• tanju gürsu ve türkan şoray ın canalıcı repliklerinden bir kısmını bugün izlerken yemedim içmedim not ettim, buyrunuz

    camgöz- heyyt ulan imbik fahişesi
    fosforlu-beleşe hayır diyenin midesine turp sıkıyım, bedava bomba olsunda midemde patlasın
    camgöz- benimle usturuplu lakırdı etde patlatmayım 56yı gözünün astarında
    fosforlu- yaşa be sırma saçlım zevkin dört köşeymiş
    beni seveceksen dikkatine limon sık, bikeresinde biri beni sevecek oldu bütün istanbul herifcioğlunu hastaneye taşıdı
    toparlanın gacılar bitpazarının şubesi geldi
    fosforlu- kıtıpıyoz mecburdum
    kıtıpiyoz- kalbime kazık kakmasaydın ben sana yapıcağmı bilirdim
    fosforlu- çok şey öğrendim sonra kızkardeşiminde hayatını kurtardım
    kıtıpiyoz- çaktıım tevekkeli nüveyra eşek cennetini boylamamış o memduh olacak zırtapozda filmi koparıyordu
    fosforlu- o süsköpeği bi elime geçsin 32 dişine imzamı atmazsam banada fosforlu demesinler
    kıtıpiyoz- yaşaa be fosforlum sende kara sevda var
    fosforlu- bende kara sevda değil kara intikam var tepeden tırnağa kinle doluyum
    kıtıpiyoz- acını bizden çıkarmaya kalkmada bisefer bastırdın tahtrevalliye ama dört kitap dört peygamber şahidim olsun bi fırıldak çeviricem sana küçük dilini yutup kızamık döküceksin,hii ıskaladı
    fosforlu- sende adam olsaydında sarımsağı koftiden enayi pilakisi gibi mantara basmasaydın hem bidaha kolumu böyle tutarsan başlarım sülalenin kayısı hoşafından
    kıtıpiyoz- yuhh be kaçmasam dövücek
    fosforlu- tabi dövücem ne sandın kıtıpiyoz bozması
    kıtıpiyoz- hoşafıma gitti bu dayak dalgası
    fosforlu- nedenmiş
    kıtıpiyoz- neden olacak dövmek istediğine göre bana zilzurna aşıksın
    fosforlu aşkı bırakta adam ol
    kıtıpiyoz- emrin kellem üstüne hanfendi işte adam oldum bile camgöz konuşurken duydumdu esas şef batı pavyonun sahibi biz oraya şarkıcı olarak gidicez sesin güzel organizatör arkadaşım var mutlak çakarız dalgalarını
    şarkı- selamın aleyküm aleyküm selam selam selam selam selam....

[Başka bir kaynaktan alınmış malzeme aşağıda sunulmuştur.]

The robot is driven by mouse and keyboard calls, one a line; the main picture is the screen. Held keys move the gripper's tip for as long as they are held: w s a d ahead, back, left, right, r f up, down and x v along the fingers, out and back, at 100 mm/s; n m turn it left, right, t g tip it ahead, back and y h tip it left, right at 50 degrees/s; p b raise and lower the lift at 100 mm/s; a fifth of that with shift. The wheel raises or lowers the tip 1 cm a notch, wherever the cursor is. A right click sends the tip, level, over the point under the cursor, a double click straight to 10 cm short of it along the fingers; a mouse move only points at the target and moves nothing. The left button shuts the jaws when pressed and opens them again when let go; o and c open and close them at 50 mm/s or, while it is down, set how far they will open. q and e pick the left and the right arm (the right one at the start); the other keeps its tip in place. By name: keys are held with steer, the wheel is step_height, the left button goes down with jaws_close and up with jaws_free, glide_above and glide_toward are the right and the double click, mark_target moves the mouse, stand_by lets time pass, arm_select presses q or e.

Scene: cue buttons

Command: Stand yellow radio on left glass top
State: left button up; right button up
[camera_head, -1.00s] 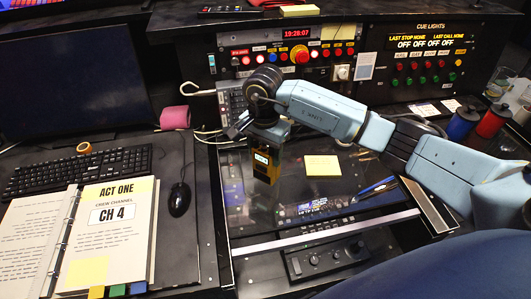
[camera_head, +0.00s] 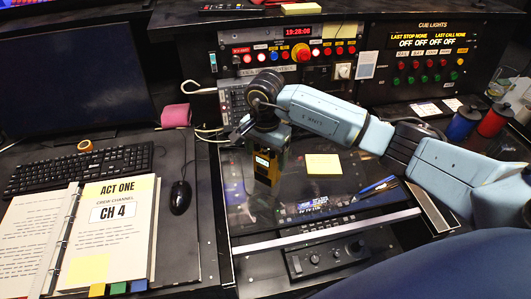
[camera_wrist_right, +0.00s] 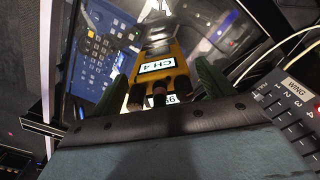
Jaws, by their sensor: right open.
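The yellow radio (camera_head: 268,172) is upright at the left part of the glass top (camera_head: 318,188). Its lower end appears to meet the glass, though the contact is hard to make out. The radio also shows in the wrist view (camera_wrist_right: 172,48), with a CH 4 label and dark knobs facing the camera. My right gripper (camera_head: 268,140) is above and around the radio's upper end. In the wrist view its green fingers (camera_wrist_right: 160,78) are spread on either side of the radio. My left gripper is not in view.
A yellow sticky note (camera_head: 323,164) and pens (camera_head: 378,188) lie right of the radio. A keypad (camera_head: 238,100) and the button panel (camera_head: 290,52) rise behind. A mouse (camera_head: 180,197) and binder (camera_head: 112,230) are at left. Red and blue spools (camera_head: 494,120) stand at right.

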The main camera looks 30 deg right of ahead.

    camgöz- satış mukavelenamesi imzalıycaksınız buna karşı parada alcaksınız
    fosforlu- hayır satmıycam
    memduh- hey delikanlı senlen pazarlık etmiştik hadi kızı ikna et
    fosforlu- doğrumu kıtıpiyoz bana bu kalleşliği yaptınmı
    kıtıpiyoz- birbir berabereyiz fosforlu sende benim kafama vurmuştun
    fosforlu- ben senin kafana bu sırma saçlıdan bişeyler öğrenebilmek için vurmuştum ve öğreneceğimide öğrendim
    camgöz- konuş fosforlu baban bu yüzden öldü ihtiraslı bi kimyagerdi herşeye kendi sahip olmak istiyodu üvey annende öldü şimdide sıra kız kardeşinde
    fosforlu- kızkardeşim hastanede sıhhi durumuda çok iyi
    -hadi tamam bitir bu işi
    fosforlu- demek sende onlarla birliktin
    kıtıpiyoz- nasıl kabul edersen et
    fosforlu- serseriyken ne iyi kalpliydin
    kıtıpiyoz – şimdi
    fosforlu- şimdi karadomuz gibi çirkinsin
    kıtıpiyoz- kızmak sana çok yakışıyor
    fosforlu- araziden ve köşkten çıkardılar bizi
    kıtıpiyoz- sen satmadınmıydı oraları paraları cebellezi ettin şimdi afiyetle ye fosforlu ben artık burayı terkediyorum çakıyorsun ya zengin olduk
    fosforlu- dur senin binbir hileyle sahip olduğun yerlerde babamın büyük hayalleri yatıyordu bide beni sevdiğini söylüyordun
    kıtıpiyoz- fosforlum bu cihan ı alemde aşk diye bir bomba varsa senin gözbebeklerinde başlar kirpiklerinde infilak eder
    fosforlu- kıtıpiyoz sen serseri bir şairsin eğer kalbinde bir gram ateş olsaydı böyle andavallılık yapmazdın söyle sevmiyormusun beni
    kıtıpiyoz- milyonluk bi sırı yaya kalmış bir aşk hikayesine harcayamam
    fosforlu- ne söylediğinin farkındamısın
    kıtıpiyoz- ne sarhoşum nede bunak
    fosforlu- yani
    kıtıpiyoz yanisi kanisi benden sana baba nasihati hayatta kimseye inanma
    fosforlu- dur
    kıtıpiyoz- acelem var fosforlum
    fosforlu- dur diyorum yoksa ateş ederim
    kıtıpiyoz- bana aşıksın süt kuzusu elin titrer....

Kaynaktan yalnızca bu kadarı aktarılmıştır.